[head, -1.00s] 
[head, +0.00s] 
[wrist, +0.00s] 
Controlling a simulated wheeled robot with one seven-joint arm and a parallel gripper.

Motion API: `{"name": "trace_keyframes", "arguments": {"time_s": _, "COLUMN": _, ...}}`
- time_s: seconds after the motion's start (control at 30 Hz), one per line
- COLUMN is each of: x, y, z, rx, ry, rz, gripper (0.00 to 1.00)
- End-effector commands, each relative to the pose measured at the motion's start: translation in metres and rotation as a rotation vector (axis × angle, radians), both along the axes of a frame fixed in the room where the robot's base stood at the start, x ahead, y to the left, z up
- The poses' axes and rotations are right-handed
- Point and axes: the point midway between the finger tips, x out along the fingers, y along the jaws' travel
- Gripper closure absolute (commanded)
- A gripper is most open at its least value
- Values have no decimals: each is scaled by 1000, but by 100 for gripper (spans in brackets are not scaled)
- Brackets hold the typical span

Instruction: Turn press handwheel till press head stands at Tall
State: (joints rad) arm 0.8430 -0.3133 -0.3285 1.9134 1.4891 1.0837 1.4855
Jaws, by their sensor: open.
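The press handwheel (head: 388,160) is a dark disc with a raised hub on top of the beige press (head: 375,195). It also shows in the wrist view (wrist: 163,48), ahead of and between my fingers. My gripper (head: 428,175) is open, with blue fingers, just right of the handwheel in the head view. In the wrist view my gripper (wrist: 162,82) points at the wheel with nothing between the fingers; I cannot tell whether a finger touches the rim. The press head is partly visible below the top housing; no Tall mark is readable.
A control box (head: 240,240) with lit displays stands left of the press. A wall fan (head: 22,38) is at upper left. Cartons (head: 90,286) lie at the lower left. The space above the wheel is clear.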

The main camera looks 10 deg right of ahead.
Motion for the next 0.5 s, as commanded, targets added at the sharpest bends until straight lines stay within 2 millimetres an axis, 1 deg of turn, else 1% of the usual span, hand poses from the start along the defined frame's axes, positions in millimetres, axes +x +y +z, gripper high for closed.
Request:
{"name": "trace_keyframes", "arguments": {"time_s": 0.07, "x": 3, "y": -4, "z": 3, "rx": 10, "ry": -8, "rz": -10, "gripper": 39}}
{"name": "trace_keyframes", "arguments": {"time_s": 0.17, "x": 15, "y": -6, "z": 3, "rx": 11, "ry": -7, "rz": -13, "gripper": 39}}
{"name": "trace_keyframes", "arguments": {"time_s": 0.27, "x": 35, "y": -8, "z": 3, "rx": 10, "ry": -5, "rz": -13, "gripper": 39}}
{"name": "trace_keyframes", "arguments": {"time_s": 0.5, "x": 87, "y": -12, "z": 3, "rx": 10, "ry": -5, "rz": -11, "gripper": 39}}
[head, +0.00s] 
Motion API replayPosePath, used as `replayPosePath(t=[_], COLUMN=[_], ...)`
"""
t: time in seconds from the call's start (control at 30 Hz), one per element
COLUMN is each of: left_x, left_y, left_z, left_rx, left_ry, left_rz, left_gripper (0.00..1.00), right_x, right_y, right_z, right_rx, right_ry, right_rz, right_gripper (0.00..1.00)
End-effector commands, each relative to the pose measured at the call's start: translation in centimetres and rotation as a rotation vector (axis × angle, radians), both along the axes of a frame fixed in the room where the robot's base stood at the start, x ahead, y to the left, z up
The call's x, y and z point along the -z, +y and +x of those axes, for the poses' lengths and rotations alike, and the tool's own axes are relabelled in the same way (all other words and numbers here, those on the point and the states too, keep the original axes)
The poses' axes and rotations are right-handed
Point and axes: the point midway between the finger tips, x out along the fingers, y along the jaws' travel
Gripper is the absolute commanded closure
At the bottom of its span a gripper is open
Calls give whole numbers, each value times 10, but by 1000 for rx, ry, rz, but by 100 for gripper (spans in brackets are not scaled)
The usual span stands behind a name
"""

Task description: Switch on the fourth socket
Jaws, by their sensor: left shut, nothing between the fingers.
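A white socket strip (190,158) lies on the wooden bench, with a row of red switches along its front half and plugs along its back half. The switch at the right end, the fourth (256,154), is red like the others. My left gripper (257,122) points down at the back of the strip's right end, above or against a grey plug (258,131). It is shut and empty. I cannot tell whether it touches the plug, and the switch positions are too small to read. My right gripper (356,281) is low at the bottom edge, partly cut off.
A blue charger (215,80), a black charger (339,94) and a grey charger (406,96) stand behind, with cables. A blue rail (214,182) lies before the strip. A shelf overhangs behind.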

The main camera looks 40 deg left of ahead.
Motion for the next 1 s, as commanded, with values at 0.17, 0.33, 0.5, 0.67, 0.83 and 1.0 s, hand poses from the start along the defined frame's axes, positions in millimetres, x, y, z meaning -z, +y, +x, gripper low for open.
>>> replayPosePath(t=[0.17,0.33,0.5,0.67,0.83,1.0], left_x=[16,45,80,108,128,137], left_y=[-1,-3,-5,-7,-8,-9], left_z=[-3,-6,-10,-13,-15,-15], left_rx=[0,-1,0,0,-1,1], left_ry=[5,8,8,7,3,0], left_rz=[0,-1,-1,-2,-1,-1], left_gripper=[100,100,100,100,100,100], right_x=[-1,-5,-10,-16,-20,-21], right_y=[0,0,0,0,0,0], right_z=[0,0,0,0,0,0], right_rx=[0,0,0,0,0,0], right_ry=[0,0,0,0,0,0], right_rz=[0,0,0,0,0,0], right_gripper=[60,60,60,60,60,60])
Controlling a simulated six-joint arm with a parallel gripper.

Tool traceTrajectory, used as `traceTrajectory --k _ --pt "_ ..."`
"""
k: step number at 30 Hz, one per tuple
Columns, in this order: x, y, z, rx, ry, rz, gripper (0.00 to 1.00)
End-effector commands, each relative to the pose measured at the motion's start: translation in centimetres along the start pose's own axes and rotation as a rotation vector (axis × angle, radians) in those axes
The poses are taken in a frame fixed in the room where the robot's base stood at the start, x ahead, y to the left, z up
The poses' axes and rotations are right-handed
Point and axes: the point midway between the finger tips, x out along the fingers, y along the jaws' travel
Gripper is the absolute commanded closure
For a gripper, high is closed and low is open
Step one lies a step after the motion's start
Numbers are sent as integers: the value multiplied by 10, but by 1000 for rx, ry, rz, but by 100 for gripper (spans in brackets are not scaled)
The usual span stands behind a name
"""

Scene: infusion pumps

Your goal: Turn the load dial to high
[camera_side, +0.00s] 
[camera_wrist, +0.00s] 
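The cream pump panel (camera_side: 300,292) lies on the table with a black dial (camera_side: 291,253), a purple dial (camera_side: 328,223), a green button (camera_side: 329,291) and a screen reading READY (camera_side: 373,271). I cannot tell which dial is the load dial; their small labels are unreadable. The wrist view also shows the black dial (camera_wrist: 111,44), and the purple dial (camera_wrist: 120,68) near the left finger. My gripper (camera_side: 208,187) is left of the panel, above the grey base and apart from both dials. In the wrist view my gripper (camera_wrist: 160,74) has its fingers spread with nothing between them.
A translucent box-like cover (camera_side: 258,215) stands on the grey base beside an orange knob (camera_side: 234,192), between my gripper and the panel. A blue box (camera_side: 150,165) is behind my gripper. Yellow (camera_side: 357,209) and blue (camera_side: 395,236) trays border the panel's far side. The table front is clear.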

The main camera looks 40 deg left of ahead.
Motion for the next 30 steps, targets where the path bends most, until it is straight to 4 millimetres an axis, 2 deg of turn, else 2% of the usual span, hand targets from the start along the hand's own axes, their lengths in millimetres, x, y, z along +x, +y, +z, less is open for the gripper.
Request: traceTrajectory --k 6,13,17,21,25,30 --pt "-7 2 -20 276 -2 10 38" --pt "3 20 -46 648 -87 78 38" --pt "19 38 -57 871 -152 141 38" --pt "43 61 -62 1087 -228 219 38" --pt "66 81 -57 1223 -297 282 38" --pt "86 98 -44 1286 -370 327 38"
§
◆ **CHALLENGE**: From the records above, repeat exactly the lines from the one with "Columns, in this" through the one with "[camera_side, +0.00s]", both included.

◆ **FINAL RESULT**:
Columns, in this order: x, y, z, rx, ry, rz, gripper (0.00 to 1.00)
End-effector commands, each relative to the pose measured at the motion's start: translation in centimetres along the start pose's own axes and rotation as a rotation vector (axis × angle, radians) in those axes
The poses are taken in a frame fixed in the room where the robot's base stood at the start, x ahead, y to the left, z up
The poses' axes and rotations are right-handed
Point and axes: the point midway between the finger tips, x out along the fingers, y along the jaws' travel
Gripper is the absolute commanded closure
For a gripper, high is closed and low is open
Step one lies a step after the motion's start
Numbers are sent as integers: the value multiplied by 10, but by 1000 for rx, ry, rz, but by 100 for gripper (spans in brackets are not scaled)
The usual span stands behind a name
"""

Scene: infusion pumps

Your goal: Turn the load dial to high
[camera_side, +0.00s] 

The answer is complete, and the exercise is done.